Your programs cannot use any special libraries (aside from the OCaml
unix and str libraries, which are not necessary for this
assignment). We will use (loosely) the following commands to execute them:
- ghc --make -o a.out *.hs ; ./a.out testcase.cl >& testcase.out
- node main.js testcase.cl >& testcase.out
- ocamlc unix.cma str.cma *.ml ; ./a.out testcase.cl >& testcase.out
- python main.py testcase.cl >& testcase.out
- ruby main.rb testcase.cl >& testcase.out
You may thus have as many source files as you like (although two or three
plus your lexer definition should suffice) -- they will be passed to your
language compiler in alphabetical order (if it matters). Note that we
will not run the lexical analyzer generator for you -- you should run it
and produce the appropriate ML, Python, JavaScript or Ruby file and submit
that.
In each case we will then compare your output to the correct answer:
- diff -b -B -E -w testcase.cl-lex correct-answer.cl-lex
If your answer is not the same as the reference answer you get 0
points for that testcase. Otherwise you get 1 point for that testcase.

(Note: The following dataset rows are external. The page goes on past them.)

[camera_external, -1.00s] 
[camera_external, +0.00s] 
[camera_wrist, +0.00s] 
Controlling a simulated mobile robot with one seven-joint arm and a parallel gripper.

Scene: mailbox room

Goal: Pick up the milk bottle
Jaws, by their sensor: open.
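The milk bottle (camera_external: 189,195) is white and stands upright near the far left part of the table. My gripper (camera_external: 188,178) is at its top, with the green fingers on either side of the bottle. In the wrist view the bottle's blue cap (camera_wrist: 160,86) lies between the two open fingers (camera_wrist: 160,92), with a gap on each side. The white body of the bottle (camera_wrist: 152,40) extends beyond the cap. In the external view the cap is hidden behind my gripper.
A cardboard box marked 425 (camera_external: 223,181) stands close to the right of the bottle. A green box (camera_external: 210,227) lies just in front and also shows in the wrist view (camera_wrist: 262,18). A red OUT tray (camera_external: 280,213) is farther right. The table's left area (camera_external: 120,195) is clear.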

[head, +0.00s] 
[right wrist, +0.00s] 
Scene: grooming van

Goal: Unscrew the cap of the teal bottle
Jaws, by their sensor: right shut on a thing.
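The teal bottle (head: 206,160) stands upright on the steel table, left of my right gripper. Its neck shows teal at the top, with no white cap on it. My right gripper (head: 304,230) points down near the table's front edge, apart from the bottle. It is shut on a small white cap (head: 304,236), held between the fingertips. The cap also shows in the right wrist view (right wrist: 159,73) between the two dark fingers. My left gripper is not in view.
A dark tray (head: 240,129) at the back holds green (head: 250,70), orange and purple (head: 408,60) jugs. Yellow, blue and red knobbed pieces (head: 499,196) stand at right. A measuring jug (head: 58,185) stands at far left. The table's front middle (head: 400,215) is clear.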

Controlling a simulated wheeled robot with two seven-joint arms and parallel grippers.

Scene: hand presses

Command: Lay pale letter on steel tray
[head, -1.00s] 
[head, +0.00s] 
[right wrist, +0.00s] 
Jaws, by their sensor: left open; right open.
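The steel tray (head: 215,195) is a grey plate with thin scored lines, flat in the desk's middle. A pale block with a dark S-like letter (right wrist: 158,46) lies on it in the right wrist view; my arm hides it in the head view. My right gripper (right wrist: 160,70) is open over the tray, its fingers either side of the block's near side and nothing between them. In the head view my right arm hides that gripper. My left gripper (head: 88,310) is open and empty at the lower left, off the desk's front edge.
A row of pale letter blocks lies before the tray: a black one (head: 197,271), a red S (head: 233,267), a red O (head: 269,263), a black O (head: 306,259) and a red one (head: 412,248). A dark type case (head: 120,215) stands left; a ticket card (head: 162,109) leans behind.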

For error messages and negative testcases we will compare your output
but not the particular error message. Basically, your lexer need
only correctly identify that there is an error on line X. You do not have
to faithfully duplicate our English error messages. Many people choose to
(because it makes testing easier) -- but it's not required.
We will perform the autograding on some unspecified test system. It is
likely to be Solaris/UltraSPARC, Cygwin/x86 or Linux/x86. However, your
submissions must officialy be platform-independent (not that hard
with a scripting language). You cannot depend on running on any particular
platform.
There is more to your grade than autograder results. See the Programming
Assignment page for a point breakdown.
Your submission may not create any temporary files. Your submission may not
read or write any files beyond its input and output. We may test your
submissioa in a special "jail" or "sandbox".